What Silence Actually Costs
When a church goes quiet about sin in its midst, the cost is never nothing. The Corinthians’ silence was already producing consequences they may not have even recognized:
- It normalized the sin. Week after week of no response sent an unmistakable message — that this man’s behavior was acceptable within the body of Christ.
- It endangered the individual. The man living in sin was not being protected by the church’s silence. He was being enabled. What looked like grace was actually harm.
- It compromised the church’s witness. The surrounding community was already talking. The church’s inaction was itself a testimony — just not the one the church was called to give.
- It dishonored God.
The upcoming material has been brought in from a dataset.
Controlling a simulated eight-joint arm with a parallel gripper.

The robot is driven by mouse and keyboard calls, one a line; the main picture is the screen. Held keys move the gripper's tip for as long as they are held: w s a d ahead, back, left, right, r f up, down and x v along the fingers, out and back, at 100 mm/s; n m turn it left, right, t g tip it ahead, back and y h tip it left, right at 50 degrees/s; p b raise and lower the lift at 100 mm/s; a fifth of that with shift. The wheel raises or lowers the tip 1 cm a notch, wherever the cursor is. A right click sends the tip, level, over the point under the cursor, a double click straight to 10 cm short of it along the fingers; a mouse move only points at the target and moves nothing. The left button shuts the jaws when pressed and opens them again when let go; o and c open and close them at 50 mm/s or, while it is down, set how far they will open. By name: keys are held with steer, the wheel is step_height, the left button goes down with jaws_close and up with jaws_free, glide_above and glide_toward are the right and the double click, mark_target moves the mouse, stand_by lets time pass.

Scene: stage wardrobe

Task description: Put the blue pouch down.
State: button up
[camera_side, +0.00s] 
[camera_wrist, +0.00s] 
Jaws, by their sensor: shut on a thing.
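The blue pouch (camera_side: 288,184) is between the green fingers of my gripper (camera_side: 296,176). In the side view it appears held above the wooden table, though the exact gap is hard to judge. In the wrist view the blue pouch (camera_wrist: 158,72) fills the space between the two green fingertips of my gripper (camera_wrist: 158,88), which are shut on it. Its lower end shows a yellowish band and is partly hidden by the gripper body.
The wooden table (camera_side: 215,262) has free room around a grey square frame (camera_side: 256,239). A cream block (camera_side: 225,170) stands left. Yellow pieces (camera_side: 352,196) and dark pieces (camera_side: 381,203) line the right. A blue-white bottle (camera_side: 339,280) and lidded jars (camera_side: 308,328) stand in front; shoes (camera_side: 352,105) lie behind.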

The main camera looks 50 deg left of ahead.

The church’s silence was not a neutral stance. It was a choice — a choice to prioritize comfort and appearances over obedience to Christ.
God never designed the local church to be a place where sin is quietly absorbed into the life of the congregation. He designed it to be a community of grace and truth — a place where grace runs deep precisely because sin is taken seriously and not left to fester in the dark.
Next Steps for the Reader
Before this passage asks anything of the church, it asks something of each of us individually. The mirror comes before the mandate.
Practical next step: Set aside a few quiet moments this week and bring your own life honestly before God. Is there a sin you have been calling something else — a habit, a struggle, a private compromise you have quietly made peace with? Bring it into the light. Confess it. The promise has not expired:
“If we confess our sins, he is faithful and just to forgive us our sins, and to cleanse us from all unrighteousness.” — 1 John 1:9 (KJV)
Reflection question: Is there an area of your life — or your church — where silence has been mistaken for kindness? What would it look like to respond with both truth and the kind of grief-driven compassion that actually seeks restoration?